Si trattava di People Mountain People Sea, del regista cinese Cai Shangjun, allora al suo secondo film, che avrebbe poi vinto il Leone d’argento per la miglior regia: opera abbastanza ostica dal punto di vista narrativo, invisa al governo cinese per la sua non troppo velata critica politico-sociale, in patria sarebbe stato proiettato con un finale alterato e compiacente.

A 14 anni di distanza Cai Shangjun ritorna al Lido con The Sun Rises on Us All, melodramma dolorosissimo come soltanto certe cinematografie sanno ormai fare senza scadere nel ridicolo o nello stucchevole. La pellicola dà modo alla sua protagonista Xin Zhilei di vincere una (più che generosa) Coppa Volpi, ma non convince particolarmente i giornalisti e i professionisti presenti in laguna.

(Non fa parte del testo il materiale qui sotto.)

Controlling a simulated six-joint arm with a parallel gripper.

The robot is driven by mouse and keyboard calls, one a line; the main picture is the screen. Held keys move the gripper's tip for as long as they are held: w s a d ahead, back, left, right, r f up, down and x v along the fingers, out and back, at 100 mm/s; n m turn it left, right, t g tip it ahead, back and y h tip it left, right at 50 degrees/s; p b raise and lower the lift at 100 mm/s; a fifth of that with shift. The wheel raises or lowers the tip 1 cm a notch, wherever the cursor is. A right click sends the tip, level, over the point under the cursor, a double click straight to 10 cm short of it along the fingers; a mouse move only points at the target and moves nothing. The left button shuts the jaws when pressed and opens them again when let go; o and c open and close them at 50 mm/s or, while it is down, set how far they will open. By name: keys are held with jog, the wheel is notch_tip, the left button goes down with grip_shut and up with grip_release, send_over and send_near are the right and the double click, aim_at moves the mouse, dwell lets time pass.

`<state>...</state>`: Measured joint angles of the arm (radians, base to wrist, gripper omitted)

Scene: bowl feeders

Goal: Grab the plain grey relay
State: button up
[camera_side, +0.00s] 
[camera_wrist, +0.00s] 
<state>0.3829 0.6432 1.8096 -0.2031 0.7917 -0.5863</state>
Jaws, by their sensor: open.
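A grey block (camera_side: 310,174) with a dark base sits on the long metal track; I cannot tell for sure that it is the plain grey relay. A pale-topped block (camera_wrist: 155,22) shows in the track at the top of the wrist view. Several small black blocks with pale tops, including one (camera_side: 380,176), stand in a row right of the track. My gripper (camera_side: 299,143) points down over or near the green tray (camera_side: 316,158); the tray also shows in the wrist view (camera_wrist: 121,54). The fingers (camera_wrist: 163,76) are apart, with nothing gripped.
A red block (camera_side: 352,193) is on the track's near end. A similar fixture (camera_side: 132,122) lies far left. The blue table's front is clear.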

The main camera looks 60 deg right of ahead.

Meiyun è una donna che si barcamena come può, dividendosi tra un lavoro di vendita di capi di abbigliamento, anche attraverso estenuanti dirette social, e un rapporto clandestino con un uomo impegnato, che da tempo promette di lasciare la famiglia per regolarizzare la loro situazione. Incinta, con un’interruzione di gravidanza sofferta alle spalle, durante un controllo di routine rincontra per puro caso in ospedale Baoshu, uomo al quale è stata legata da una lunga e importante storia d’amore risoltasi – lo capiamo quasi subito – nel rancore terribile che questi prova per lei per un evento tragico e al contempo la gratitudine e il desiderio di accudimento che lei gli dimostra.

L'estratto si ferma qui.